Follow us


Academic Year 2023/2024 - Teacher: Alfio GIARLOTTA

Expected Learning Outcomes

1. Knowledge and understanding: The formative process of the course aims at acquiring the basic theoretical principles in (1) preference modeling, (2) utility representation of preferences, and (3) choice theory, in particular rational choices and bounded rationility aprroaches. The formative process is intended to deveop students' inductive and deductive skills. Learning is tested via homework to be done at home and corrected in class, along with a final (oral and/or written) exam. During the course, the lecturer will make sure that knowledge is transmitted to students, by stimulating their direct partecipation. 

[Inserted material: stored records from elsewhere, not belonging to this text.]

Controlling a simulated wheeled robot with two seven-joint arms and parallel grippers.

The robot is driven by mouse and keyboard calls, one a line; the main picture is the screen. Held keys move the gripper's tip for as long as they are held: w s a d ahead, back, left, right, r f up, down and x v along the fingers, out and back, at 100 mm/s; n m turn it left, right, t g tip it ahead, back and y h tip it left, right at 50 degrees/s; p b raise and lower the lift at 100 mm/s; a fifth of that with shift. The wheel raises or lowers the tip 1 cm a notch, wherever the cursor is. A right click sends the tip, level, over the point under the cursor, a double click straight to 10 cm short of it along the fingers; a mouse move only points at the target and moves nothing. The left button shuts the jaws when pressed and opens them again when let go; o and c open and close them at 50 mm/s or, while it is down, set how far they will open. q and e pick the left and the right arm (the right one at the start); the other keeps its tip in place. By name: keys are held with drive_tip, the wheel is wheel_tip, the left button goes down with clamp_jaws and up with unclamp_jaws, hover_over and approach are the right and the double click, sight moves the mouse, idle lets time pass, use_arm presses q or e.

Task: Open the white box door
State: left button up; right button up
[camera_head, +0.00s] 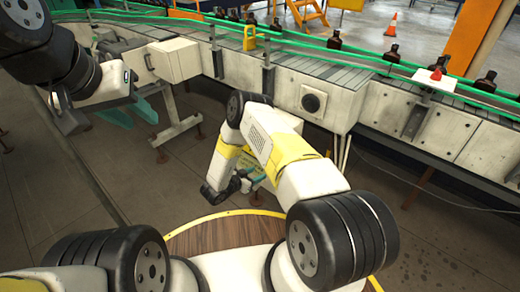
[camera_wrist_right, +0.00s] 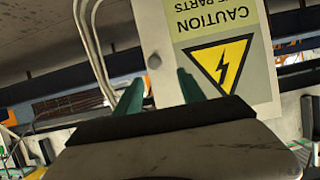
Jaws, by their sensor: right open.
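The white box (camera_head: 178,60) is fixed to the near side of the conveyor at the upper left of the head view. A small dark handle (camera_head: 149,62) shows on its left face, and its door looks closed. My left gripper (camera_head: 132,115) is below and left of the box, apart from it, with its teal fingers spread and nothing between them. My right gripper (camera_head: 255,180) hangs low in the middle, partly hidden by my own arm. In the right wrist view its teal fingers (camera_wrist_right: 160,92) are apart and empty, before a white panel with a yellow caution label (camera_wrist_right: 222,62).
The conveyor (camera_head: 340,82) with green rails (camera_head: 300,40) and dark amber bottles (camera_head: 391,53) runs across the back. A red button (camera_head: 437,73) sits on its right part. Conveyor legs (camera_head: 178,130) stand under the box. Open floor (camera_head: 90,180) lies at the left.

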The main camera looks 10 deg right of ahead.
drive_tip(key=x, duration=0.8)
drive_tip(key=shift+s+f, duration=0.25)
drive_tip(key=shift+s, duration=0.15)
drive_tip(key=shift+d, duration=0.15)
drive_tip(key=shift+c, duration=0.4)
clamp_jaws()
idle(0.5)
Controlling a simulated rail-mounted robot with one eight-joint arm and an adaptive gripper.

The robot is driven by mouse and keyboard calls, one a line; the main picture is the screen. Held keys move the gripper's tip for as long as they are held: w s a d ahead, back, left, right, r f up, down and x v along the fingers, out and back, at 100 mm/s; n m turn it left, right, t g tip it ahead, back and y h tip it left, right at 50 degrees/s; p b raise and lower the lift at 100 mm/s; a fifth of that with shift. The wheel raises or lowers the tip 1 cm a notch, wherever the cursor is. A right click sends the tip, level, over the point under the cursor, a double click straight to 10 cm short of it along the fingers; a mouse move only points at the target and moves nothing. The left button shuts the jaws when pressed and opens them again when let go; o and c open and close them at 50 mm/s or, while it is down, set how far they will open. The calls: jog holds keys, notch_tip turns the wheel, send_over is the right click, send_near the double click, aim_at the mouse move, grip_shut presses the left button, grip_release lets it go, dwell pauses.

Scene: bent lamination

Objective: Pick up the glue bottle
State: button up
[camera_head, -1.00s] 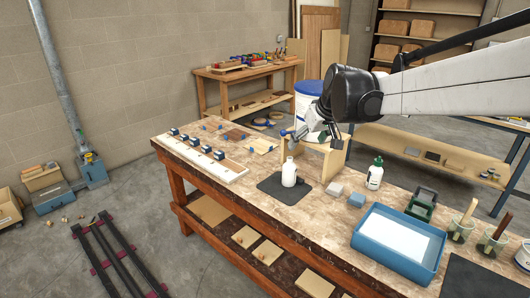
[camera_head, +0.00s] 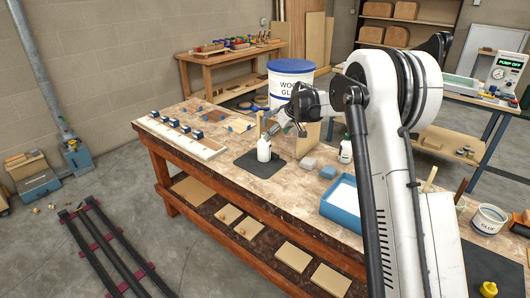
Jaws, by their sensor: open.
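A white bottle (camera_head: 264,152), which looks like the glue bottle, stands upright on a dark mat (camera_head: 248,165) on the workbench. My gripper (camera_head: 269,133) is open and comes in tilted from the right, with its fingers at the top of the bottle. In this small view I cannot tell whether the fingers touch it or are around its neck. A second white bottle with a green cap (camera_head: 345,154) stands farther right, partly hidden by my arm.
A white board with blue clamps (camera_head: 178,138) is at left. The front edge by the mat is clear.

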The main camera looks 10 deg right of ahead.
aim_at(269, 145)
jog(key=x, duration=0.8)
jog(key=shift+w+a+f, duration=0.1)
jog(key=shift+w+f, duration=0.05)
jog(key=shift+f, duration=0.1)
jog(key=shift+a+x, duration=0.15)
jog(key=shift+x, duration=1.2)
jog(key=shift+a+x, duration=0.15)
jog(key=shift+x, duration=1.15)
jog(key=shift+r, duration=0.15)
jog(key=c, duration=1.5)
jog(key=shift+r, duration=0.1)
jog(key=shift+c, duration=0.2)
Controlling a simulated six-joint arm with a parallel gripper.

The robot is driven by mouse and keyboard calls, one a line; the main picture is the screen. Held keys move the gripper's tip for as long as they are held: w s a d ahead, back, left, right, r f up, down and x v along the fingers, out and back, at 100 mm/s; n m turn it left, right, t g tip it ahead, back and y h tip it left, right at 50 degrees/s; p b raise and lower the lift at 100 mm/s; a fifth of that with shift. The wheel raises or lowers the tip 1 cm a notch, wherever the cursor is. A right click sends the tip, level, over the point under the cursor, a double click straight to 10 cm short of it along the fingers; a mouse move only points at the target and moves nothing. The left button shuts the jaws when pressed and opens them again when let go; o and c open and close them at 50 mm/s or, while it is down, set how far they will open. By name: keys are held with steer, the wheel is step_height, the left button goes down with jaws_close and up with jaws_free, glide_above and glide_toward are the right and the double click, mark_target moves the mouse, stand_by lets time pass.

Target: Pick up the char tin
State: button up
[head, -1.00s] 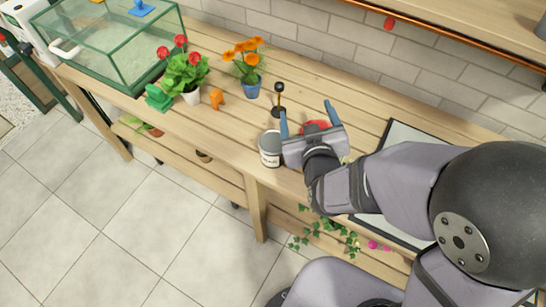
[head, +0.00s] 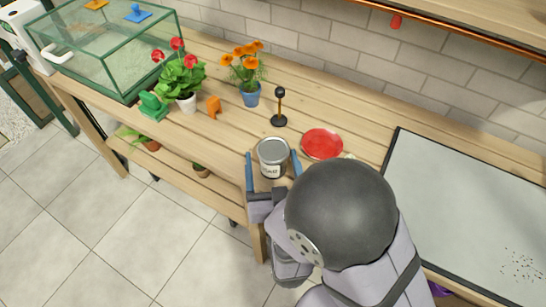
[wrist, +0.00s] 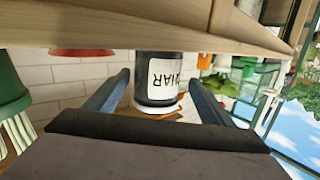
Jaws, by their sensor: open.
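The char tin (head: 273,157) is a grey cylinder with a white label, standing upright on the wooden bench near its front edge. In the wrist view the tin (wrist: 157,80) appears upside down, with "HAR" readable on its label. My gripper (head: 272,172) is open, with one blue finger to the left of the tin and the other to its right. In the wrist view the gripper (wrist: 160,88) has the tin between and just beyond its fingertips. The fingers do not appear to touch the tin, and nothing is held.
A red dish (head: 322,143) lies right of the tin, and a black stand (head: 279,110) is behind it. An orange figure (head: 213,106), potted flowers (head: 249,88) and a glass tank (head: 110,50) are farther left. A grey tray (head: 470,200) fills the right of the bench.

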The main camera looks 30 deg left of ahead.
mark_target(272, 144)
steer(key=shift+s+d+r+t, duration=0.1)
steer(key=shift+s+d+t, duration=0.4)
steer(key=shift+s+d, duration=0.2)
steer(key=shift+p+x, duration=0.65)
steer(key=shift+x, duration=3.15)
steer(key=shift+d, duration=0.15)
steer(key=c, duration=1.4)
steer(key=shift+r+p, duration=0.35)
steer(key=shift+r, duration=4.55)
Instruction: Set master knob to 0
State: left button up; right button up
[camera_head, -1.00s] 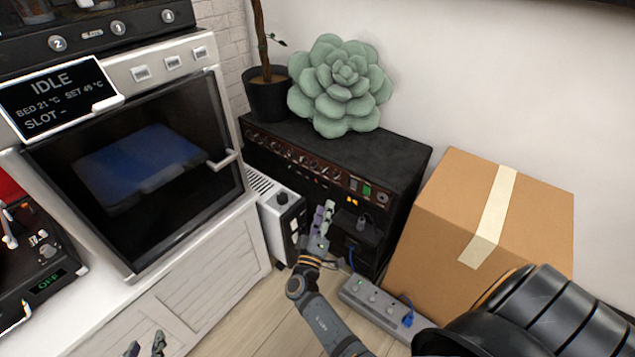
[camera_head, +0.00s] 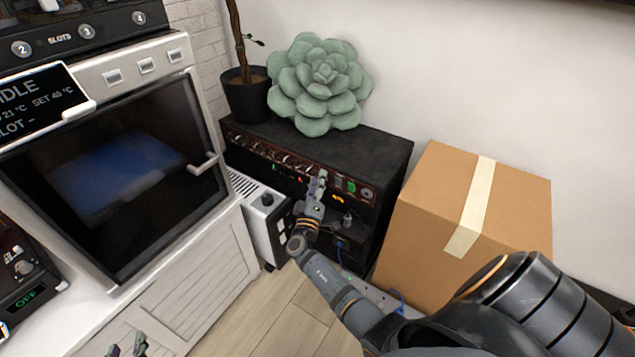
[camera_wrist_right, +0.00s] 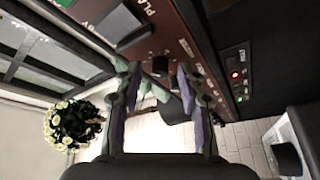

2. Applying knowledge and understanding: The teaching methodology will be oriented toward the operational acquisition of the needed conceptual and technical tools. The aim is to developing students' capacity to constructively criticize the learned techiques, in a continuous process of analysys/synthesis. Special attention is devoted to students who are going to graduate, because they may be end up facing professional problems similar to those taught in this course, often treated in multidisciplinary fashion. 

3. Making judgements: The development of an autonomous critical capacity in the context of the topics of this course is one of the main objectives. Indeed, theoretical and operational skills ought to be complemented by students' capacity to evaluate the most suited methodolodies to be applied, emphasizing their limits and problems, and, in particular, the --often hidden-- hypothesis on which the modelization is based. 

4. Communication skills: Students will be able to explain, also to non-experts, the basic features of approaches to preference modeling, utility representations, and choice theory, by using proper technical and non-techincal language. 

5. Learning skills: From the outset of the course, students are stimulated to partecipate to the learning process, also in order to improve their learning methodology. During classes, the lecturer will constantly verify whether knowledge is effectively transferred to students. The lecturer may also decide to change the teaching methodology, according to the composition ad the background of the class. 

Course Structure

The course is structured in 3+1 modules, taught in classes. The first 3 parts of the course are mandatory, the forth is optional. The course should bring the student to the very frontier of recent research in the fields of preference modeling, utility representations, and choice theory. 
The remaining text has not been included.